Structural Challenges in DAO Governance
Structural challenges across DAO governance have become harder to ignore: low participation, recurring quorum risk, over-reliance on a small number of highly active delegates, and a growing gap between formal votes and actual execution. Even large DAOs have openly acknowledged these issues.
For example, Uniswap governance recently noted that only a small subset of delegates meaningfully determines outcomes and that the absence of even one large voter can put quorum at risk, creating systemic fragility and governance gridlock.
Other projects have gone further and paused or redesigned their governance entirely: Jupiter suspended DAO voting to focus on execution and rework its governance tools, and Scroll later paused its governance structure while redesigning the process.

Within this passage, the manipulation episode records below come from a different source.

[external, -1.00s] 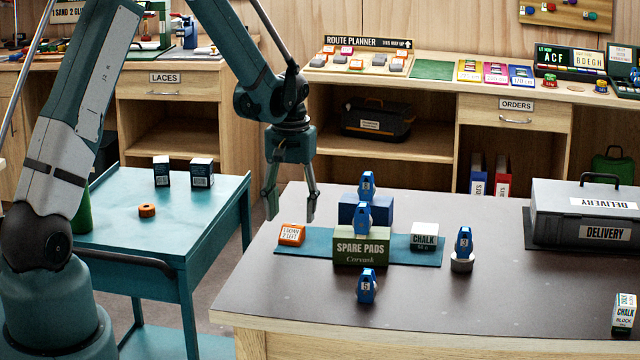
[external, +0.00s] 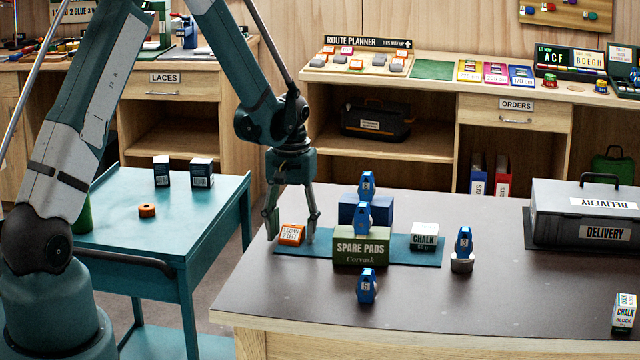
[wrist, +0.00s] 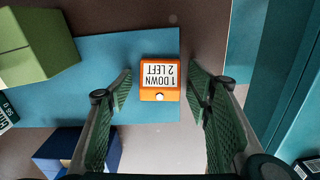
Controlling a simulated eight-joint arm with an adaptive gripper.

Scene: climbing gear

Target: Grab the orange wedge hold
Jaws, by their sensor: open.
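The orange wedge hold (external: 291,234) lies at the left end of a teal mat (external: 405,250) on the dark table. It carries a white label with black text, reading "1 DOWN 2 LEFT" in the wrist view (wrist: 160,80). My gripper (external: 291,236) is open and low over the mat's left end. In the wrist view the two green-padded fingers (wrist: 160,100) stand apart, one on each side of the hold's near edge, with a gap on both sides. I cannot tell whether the fingertips are down level with the hold.
A green "SPARE PADS" box (external: 361,247) stands right of the hold, with a blue block (external: 380,209) behind it. Several blue numbered pieces (external: 367,285) stand around. A chalk box (external: 424,236) is at the mat's right end. A teal cart (external: 190,230) stands left.

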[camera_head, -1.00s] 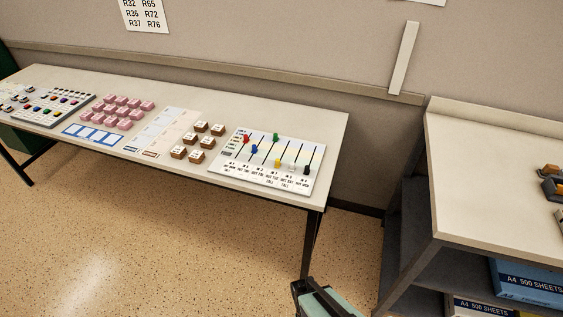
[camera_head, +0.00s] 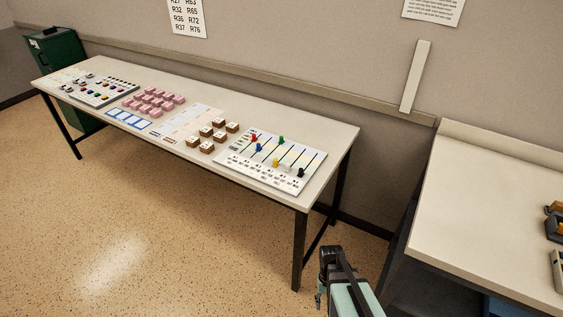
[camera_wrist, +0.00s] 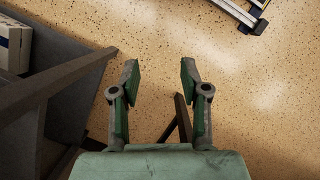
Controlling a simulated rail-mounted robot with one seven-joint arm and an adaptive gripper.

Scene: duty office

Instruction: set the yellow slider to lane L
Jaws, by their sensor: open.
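The white slider board (camera_head: 240,167) lies at the right end of the long table. It has several dark slots with coloured knobs. The yellow slider (camera_head: 276,162) sits toward the near end of its slot. A red slider (camera_head: 254,138), a blue one (camera_head: 260,147), a green one (camera_head: 281,140) and a black one (camera_head: 300,172) also show. The lane letters are too small to read. My gripper is open and empty in the wrist view (camera_wrist: 157,80), over the floor and apart from the board. In the head view my arm's end is low, right of the table's near corner.
The long table (camera_head: 340,135) also bears wooden blocks (camera_head: 212,135), pink blocks (camera_head: 152,99) and a panel of coloured buttons (camera_head: 103,91). A second table (camera_head: 480,210) stands at the right. A green cabinet (camera_head: 57,52) stands far left. The speckled floor (camera_head: 190,240) in front is clear.

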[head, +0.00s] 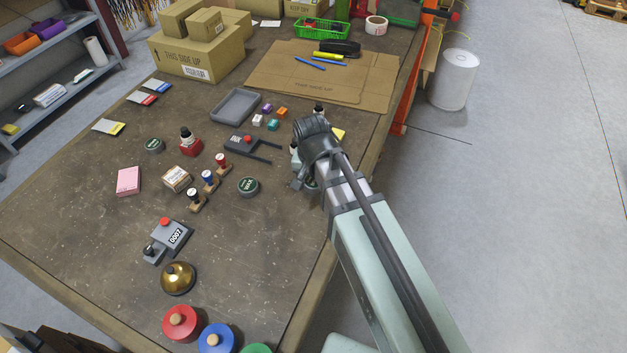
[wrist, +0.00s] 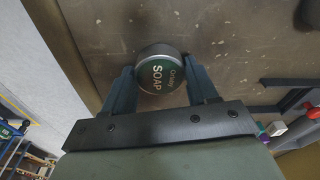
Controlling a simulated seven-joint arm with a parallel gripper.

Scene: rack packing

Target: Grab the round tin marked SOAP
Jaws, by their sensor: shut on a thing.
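The round tin marked SOAP (wrist: 160,72) shows in the wrist view, with a green and grey lid and white lettering. It sits between the two fingers of my gripper (wrist: 161,82), which is shut on its sides. In the head view my gripper (head: 304,182) is low over the right edge of the workbench, and my arm and wrist hide most of the tin. I cannot tell whether the tin still touches the bench.
Two other round tins, one (head: 248,186) left of my gripper and one (head: 153,145) further left, stand on the workbench (head: 90,235). The bench's right edge is close.

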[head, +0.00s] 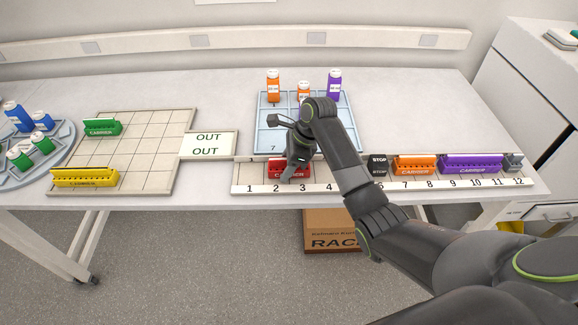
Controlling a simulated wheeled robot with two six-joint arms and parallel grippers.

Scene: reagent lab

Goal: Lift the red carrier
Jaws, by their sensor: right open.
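The red carrier (276,170) stands in the numbered rack (264,188) near the table's front edge, around slots 2 and 3. My right gripper (290,174) is over it with its fingers down at the carrier, covering part of its top and label. The gripper is open; I cannot tell whether the fingers touch the carrier. My left gripper is not in view.
An orange carrier (414,166), a purple carrier (470,164) and a black STOP block (377,166) sit further right in the rack. A blue tray (266,137) with bottles lies behind. Green (103,127) and yellow (85,177) carriers rest on the left grid.

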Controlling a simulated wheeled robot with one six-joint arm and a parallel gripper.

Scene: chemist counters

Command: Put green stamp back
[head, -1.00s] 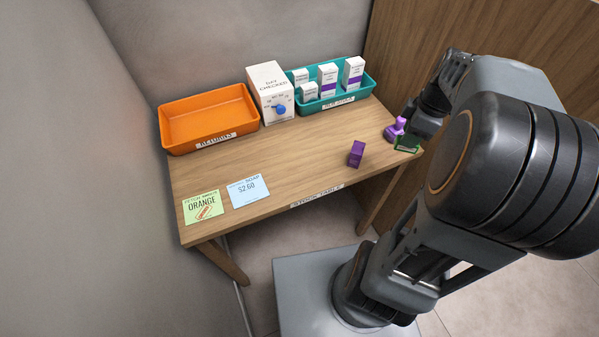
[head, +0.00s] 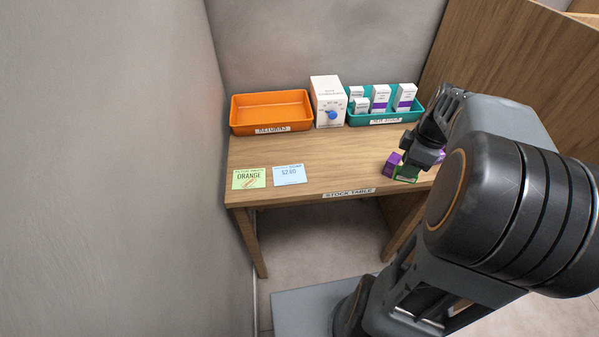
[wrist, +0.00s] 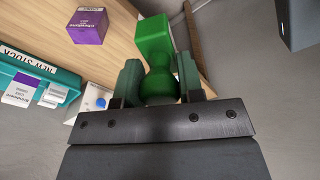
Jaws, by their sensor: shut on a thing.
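The green stamp (wrist: 155,38) has a round handle and a block-shaped end. In the wrist view my gripper (wrist: 160,82) is shut on its handle, with one finger on each side. In the head view a green part of the stamp (head: 407,174) shows under my gripper, at the right of the stock table (head: 310,165), near its front edge. I cannot tell whether the stamp touches the tabletop. A purple stamp (head: 440,156) shows partly behind my gripper.
A small purple box (wrist: 88,25) stands on the table close to my gripper. An orange tray (head: 270,127), a white box with a blue knob (head: 328,88) and a teal tray (head: 372,121) with white cartons line the back. Green and blue cards lie front left. The table's middle is clear.

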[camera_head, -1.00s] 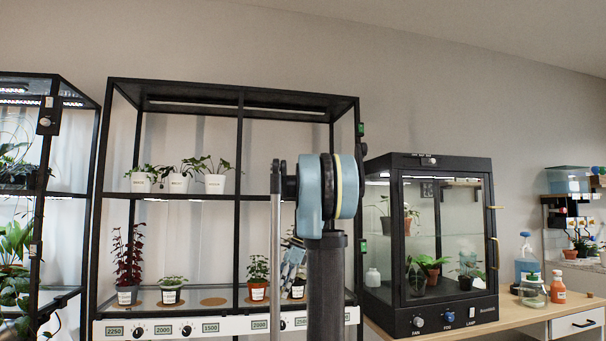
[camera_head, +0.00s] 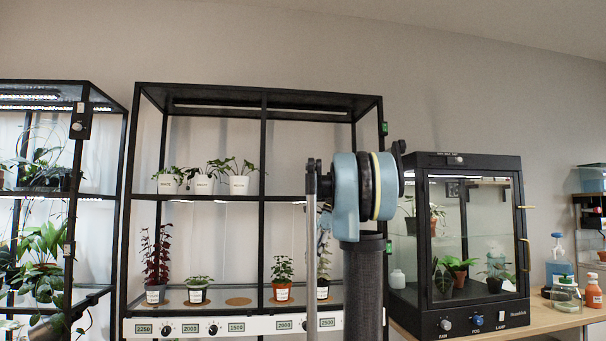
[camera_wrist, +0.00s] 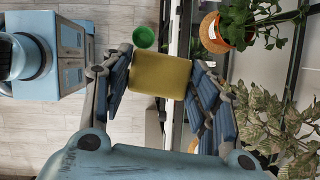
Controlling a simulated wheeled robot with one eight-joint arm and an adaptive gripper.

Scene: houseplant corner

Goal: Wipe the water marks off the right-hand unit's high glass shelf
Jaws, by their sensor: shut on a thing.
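The right-hand black-framed unit (camera_head: 263,140) stands in the middle of the head view. Its high glass shelf (camera_head: 288,198) is seen almost edge-on, so no water marks can be made out. Three white-potted plants (camera_head: 203,184) stand on the shelf's left half; its right half looks bare, partly hidden by my arm. In the wrist view my gripper (camera_wrist: 162,66) is shut on a yellow sponge (camera_wrist: 160,76), held between its blue ribbed fingers. The sponge looks apart from the shelf. In the head view the gripper is mostly hidden behind my arm.
Small potted plants (camera_head: 197,290) stand on the unit's lower level above a dial panel (camera_head: 225,328). A glass cabinet (camera_head: 465,240) stands close on the right, another plant unit (camera_head: 62,196) on the left. The wrist view shows an orange-potted plant (camera_wrist: 213,35) near the fingers and a green round thing (camera_wrist: 144,37).

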More broadly, recent industry reporting has described the retreat from token-vote governance at several major projects as a response to dysfunction, “governance theater,” and the need for more accountable execution models.
Tally Shutdown & Governance Tooling Limitations
Tally’s wind-down matters not only because it removes the interface that supported our governance and staking flows, but because it highlights a broader reality: the current governance tooling stack remains fragile and still feels early. In Obol’s current setup, the Governance Portal and related interfaces were a core part of how token holders delegated, voted, and interacted with staking, while the broader process depended on a structured Token House cycle and governance administration by the Obol Association. In practice, that means the interface is only one layer; the deeper question is whether the governance process itself is mature enough, sustainable enough, and well aligned enough with how the Collective actually operates today.
Evolving Regulatory Landscape (SEC & CFTC Guidance while waiting for Clarity)
While we’re waiting for the Clarity Act, the joint SEC/CFTC guidance explicitly says the agencies are trying to draw clearer lines between securities and non-securities and that the new interpretation is meant to be a first step toward a clearer federal framework. It also emphasizes that crypto-assets are assessed based on their underlying economic reality and on the Howey test, including whether holders are led to expect profits from the essential managerial efforts of others.
A crypto asset is less likely to be a security where it operates as part of a functional network, does not convey rights to income or enterprise value, and where any rewards arise from protocol-level participation rather than the managerial efforts of others. Governance features may exist, but are not determinative; the key question is whether the asset reflects participation in a network or an investment in a business.
We also need to await the outcome of the passage of the Clarity Act through the US Senate and see what emerges from that process.
Why This Means a Pause for Obol Governance
For Obol, that means it would be premature to keep pretending the current model is the right long-term answer. Our existing design was delegate-based, portal-dependent, and ultimately still routed implementation through the Obol Association. That was a useful early-stage model, but it is not yet the governance system we want to scale with. Pausing now gives us room to design governance that is better suited to Obol specifically: more credible in practice, more tightly connected to real execution and stakeholder responsibility, and better aligned with the direction regulatory guidance is taking. The history of proposals, votes, and discussions remains live and publicly accessible, but the next phase needs to be more intentional than simply preserving the old rails.
Transparency & Historical Governance Data
While governance is paused, all historical activity remains publicly accessible.
In addition to discussions on the forum, you can explore past proposals, voting activity, and delegate participation through:
These tools provide a full view of previous governance cycles, including what was proposed, voted on, and how decisions were made.
What Comes Next
We are actively working on the next iteration of governance.
This will take time, and we want to approach it thoughtfully rather than rushing into a new model.
In the meantime, the forum remains open and active. We strongly encourage everyone to share ideas, start discussions, challenge assumptions and help shape what governance should look like for Obol.
We’ll continue to share updates as things evolve.
Thanks to everyone who has participated in governance so far, your contributions have been instrumental in getting us here.